Although few people were expecting it, Pókemon fever is once again sweeping the world, and Nintendo’s Pokémon Go is already the most popular mobile game in the US according to gaming website GameSpot. So it seems millions of people are enjoying this new smartphone game by developer Niantic (even if it’s actually just a rehash of the developer’s earlier Ingress game for mobiles…)
Pokémon Go’s greatest novelty is undoubtedly its AR (Augmented Reality) features, and the fact that it makes players go out and explore the real world instead of play at home. Using the game’s map and the phone’s GPS system, players hunt for the cute little creatures known as Pokémon in their city, with visual cues on their phone’s screen alerting them to the presence of nearby Pokémon, which they can then capture by flinging “Póke Balls” at them.
Once captured, Pokémon can be evolved, and also made to battle other players Pokémon at locations known as gyms (usually situated near real-world landmarks), in order to take over these gyms and claim territory. And there’s no doubt that trekking outdoors and even meeting strangers and socializing a bit while discussing their game of Pokémon can be a great experience.

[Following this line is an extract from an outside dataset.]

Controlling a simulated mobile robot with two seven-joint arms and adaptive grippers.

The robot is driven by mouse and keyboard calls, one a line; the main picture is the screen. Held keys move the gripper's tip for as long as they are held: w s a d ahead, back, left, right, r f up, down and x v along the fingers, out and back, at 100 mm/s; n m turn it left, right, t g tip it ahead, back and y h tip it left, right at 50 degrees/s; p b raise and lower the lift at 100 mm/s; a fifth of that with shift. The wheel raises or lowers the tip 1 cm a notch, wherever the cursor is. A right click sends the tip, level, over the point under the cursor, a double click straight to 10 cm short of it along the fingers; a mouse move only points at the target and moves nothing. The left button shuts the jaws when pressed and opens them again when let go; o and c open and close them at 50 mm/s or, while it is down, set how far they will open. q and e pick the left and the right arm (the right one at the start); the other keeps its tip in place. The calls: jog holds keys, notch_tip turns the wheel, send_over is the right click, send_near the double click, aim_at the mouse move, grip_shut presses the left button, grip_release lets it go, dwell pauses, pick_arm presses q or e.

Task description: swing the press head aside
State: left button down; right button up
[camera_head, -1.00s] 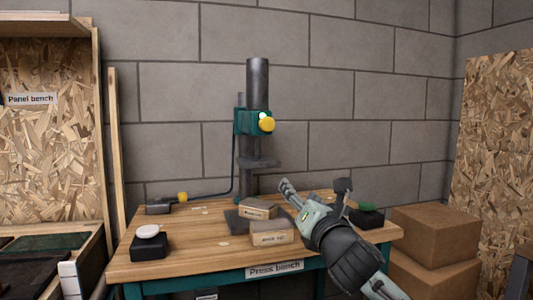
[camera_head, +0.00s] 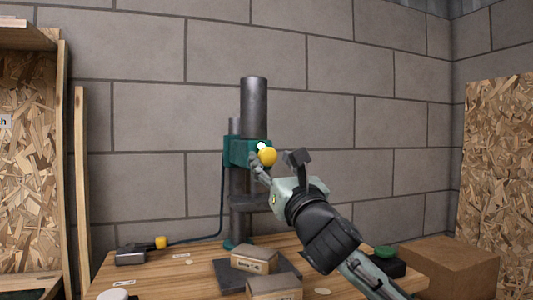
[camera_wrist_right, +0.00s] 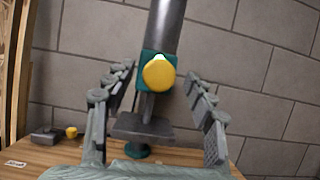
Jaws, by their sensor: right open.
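The press stands at the back of the wooden bench, with a dark vertical column and a teal press head (camera_head: 236,151). A yellow knob (camera_head: 267,156) is on the front of the head. My right gripper (camera_head: 276,160) is open and raised in front of the head, close to the knob. In the right wrist view the yellow knob (camera_wrist_right: 158,73) shows between the two spread fingers, a little beyond them; I see no contact. The teal head (camera_wrist_right: 151,62) is partly hidden behind the knob there. My left gripper is not in view.
A block wall is behind.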

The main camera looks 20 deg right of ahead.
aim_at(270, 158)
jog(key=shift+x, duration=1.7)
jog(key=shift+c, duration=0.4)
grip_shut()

But is there a dark side to Pokémon Go? The truth is that some players have become so obsessed with Nintendo’s latest game (and seemed to have lost contact with reality as a result) that there have been all sorts of accidents involving distracted Pokémon Go players. For instance, one man climbed over a fence and fell off a cliff in California, while a man was so busy hunting for Pokémon Go in his neighbourhood that he drove his car into a tree according to USA Today.
And fear of Pokémon Go-related accidents even led the Australian police to post a notice on their Facebook page, reminding players to “stay safe” and look both ways before crossing the street, although the Darwin Police Station department still urged players to have fun playing Pokémon Go, encouraging them to “catch ’em all”.

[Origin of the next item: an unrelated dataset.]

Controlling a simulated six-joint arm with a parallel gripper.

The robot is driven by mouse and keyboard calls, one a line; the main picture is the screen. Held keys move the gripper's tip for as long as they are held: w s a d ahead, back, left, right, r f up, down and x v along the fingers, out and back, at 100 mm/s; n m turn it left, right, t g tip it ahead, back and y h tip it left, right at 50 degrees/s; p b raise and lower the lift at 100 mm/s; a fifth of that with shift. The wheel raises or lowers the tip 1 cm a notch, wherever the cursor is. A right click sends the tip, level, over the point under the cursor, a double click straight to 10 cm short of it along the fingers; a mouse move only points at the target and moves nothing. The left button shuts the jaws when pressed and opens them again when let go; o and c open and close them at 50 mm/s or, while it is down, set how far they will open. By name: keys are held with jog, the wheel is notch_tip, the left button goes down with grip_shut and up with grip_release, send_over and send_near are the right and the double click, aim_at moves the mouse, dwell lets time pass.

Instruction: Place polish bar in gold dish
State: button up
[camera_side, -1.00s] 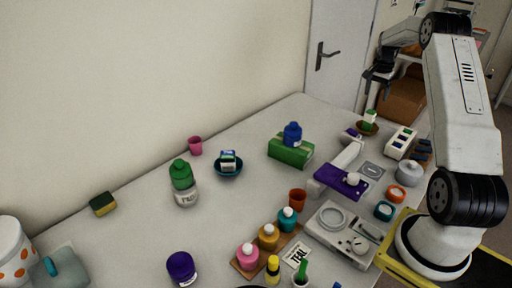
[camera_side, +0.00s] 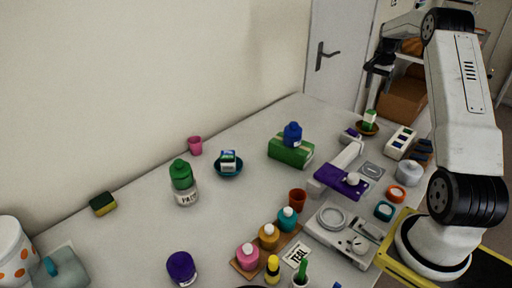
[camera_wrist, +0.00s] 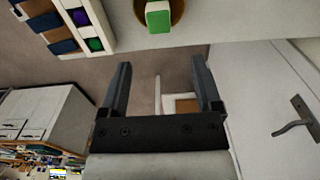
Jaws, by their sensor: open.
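A green-and-white block (camera_side: 370,117), which looks like the polish bar, stands in the brownish gold dish (camera_side: 368,129) at the far end of the table. In the wrist view the block's green face (camera_wrist: 158,19) shows at the top, with the dish's rim (camera_wrist: 179,10) around it. My gripper (camera_side: 368,85) is above and behind the dish, apart from the block. In the wrist view the two fingers of my gripper (camera_wrist: 160,85) are spread with nothing between them.
A teal dish (camera_side: 229,172) holds a blue-and-white block (camera_side: 228,157). A white tray with coloured wells (camera_side: 400,142) is right of the gold dish. A green box (camera_side: 290,152) with a blue bottle (camera_side: 292,134) stands to its left.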

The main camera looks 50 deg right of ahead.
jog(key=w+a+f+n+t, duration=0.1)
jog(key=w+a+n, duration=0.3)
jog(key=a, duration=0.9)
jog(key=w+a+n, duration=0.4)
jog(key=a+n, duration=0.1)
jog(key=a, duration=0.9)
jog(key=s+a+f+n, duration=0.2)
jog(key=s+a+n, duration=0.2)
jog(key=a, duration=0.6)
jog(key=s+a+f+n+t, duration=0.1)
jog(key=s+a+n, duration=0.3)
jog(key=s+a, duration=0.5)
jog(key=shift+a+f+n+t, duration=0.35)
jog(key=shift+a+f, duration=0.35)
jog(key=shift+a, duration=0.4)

Also, some unscrupulous people have taken advantage of the current Pokémon craze to commit crimes, as robbers have been targeting Pokémon Go players on the hunt for Pokémon using the game’s social features, by leading them to isolated spots in the US state of Missouri, according to The Telegraph.
There have also been privacy concerns regarding the Pokémon Go game, as one user found out the game’s iOS version has full access to people’s Google accounts, which is something that had many privacy advocates nervous, taking into account that the game is now running on millions of smartphones the world over (note: this has recently been patched according to gamespot.com).
Also, while the game is free to play, Pokémon Go features those reviled microtransactions allowing players to buy egg incubators and the like, meaning you could end up spending more than originally anticipated, although given the game’s popularity it is unlikely anything will prevent Pokémon Go from becoming a golden goose for Nintendo…
In the end though, as long as players are happily enjoying Pokémon Go without letting the game turn into an obsessive activity everything will be well, and hopefully people in countries yet to get Pokémon Go will have as much fun hunting Pokémon in the wild as the millions who’ve already played and loved Nintendo’s game to date.